What you need to do: From the first line of the listing below, retype each line up to and including the one with "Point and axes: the"; pictures stay out.

»»

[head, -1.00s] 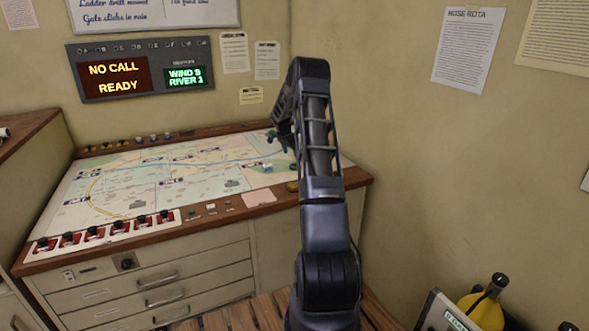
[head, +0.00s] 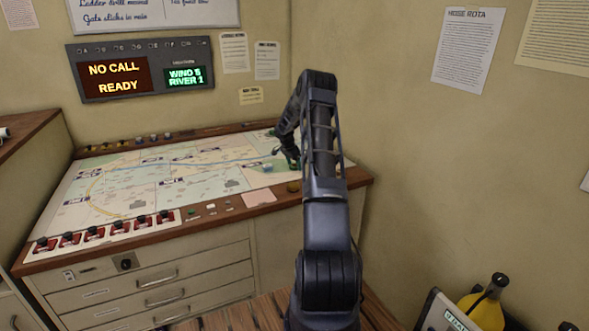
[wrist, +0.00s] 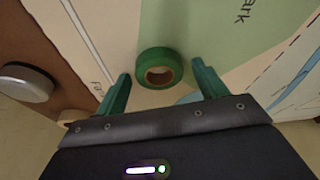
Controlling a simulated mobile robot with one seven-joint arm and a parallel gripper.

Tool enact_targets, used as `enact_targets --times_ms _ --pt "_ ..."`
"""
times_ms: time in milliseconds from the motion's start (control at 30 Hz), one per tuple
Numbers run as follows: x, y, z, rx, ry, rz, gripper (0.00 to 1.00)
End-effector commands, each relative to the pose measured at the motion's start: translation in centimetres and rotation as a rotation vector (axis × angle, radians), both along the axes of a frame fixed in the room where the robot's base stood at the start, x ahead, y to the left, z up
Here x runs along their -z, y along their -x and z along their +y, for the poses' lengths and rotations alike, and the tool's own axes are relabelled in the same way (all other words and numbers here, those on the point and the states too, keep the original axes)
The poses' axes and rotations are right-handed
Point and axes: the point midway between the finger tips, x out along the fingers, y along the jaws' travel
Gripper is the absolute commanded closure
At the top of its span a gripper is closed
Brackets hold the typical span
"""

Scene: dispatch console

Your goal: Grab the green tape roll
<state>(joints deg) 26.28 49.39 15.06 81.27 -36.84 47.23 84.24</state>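The green tape roll (wrist: 160,68) lies flat on the printed map, with its tan core facing up in the wrist view. My gripper (wrist: 160,72) is open, with one green finger on each side of the roll in that picture. The roll sits around and just beyond the fingertips, and I see no contact. In the head view my gripper (head: 292,160) is low over the right part of the map. I cannot make out the roll for certain there.
The map (head: 130,190) covers the console top, framed by a wooden edge (wrist: 45,45) with a round pale knob (wrist: 25,82). A blue item (wrist: 190,98) is partly hidden behind my gripper. Red switches (head: 105,231) line the front left. The wall is close on the right.

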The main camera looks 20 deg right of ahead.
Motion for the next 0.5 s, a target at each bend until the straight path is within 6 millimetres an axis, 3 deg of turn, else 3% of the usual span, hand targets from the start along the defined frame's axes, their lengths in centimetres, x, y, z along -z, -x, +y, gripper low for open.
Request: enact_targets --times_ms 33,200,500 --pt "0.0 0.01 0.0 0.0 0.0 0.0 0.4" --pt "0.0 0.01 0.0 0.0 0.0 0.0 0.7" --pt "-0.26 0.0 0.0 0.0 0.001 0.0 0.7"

««

Output for this task:
[head, -1.00s] 
[head, +0.00s] 
[wrist, +0.00s] 
Controlling a simulated mobile robot with one seven-joint arm and a parallel gripper.

Tool enact_targets, used as `enact_targets --times_ms _ --pt "_ ..."`
"""
times_ms: time in milliseconds from the motion's start (control at 30 Hz), one per tuple
Numbers run as follows: x, y, z, rx, ry, rz, gripper (0.00 to 1.00)
End-effector commands, each relative to the pose measured at the motion's start: translation in centimetres and rotation as a rotation vector (axis × angle, radians), both along the axes of a frame fixed in the room where the robot's base stood at the start, x ahead, y to the left, z up
Here x runs along their -z, y along their -x and z along their +y, for the poses' lengths and rotations alike, and the tool's own axes are relabelled in the same way (all other words and numbers here, those on the point and the states too, keep the original axes)
The poses' axes and rotations are right-handed
Point and axes: the point midway between the finger tips, x out along the fingers, y along the jaws' travel

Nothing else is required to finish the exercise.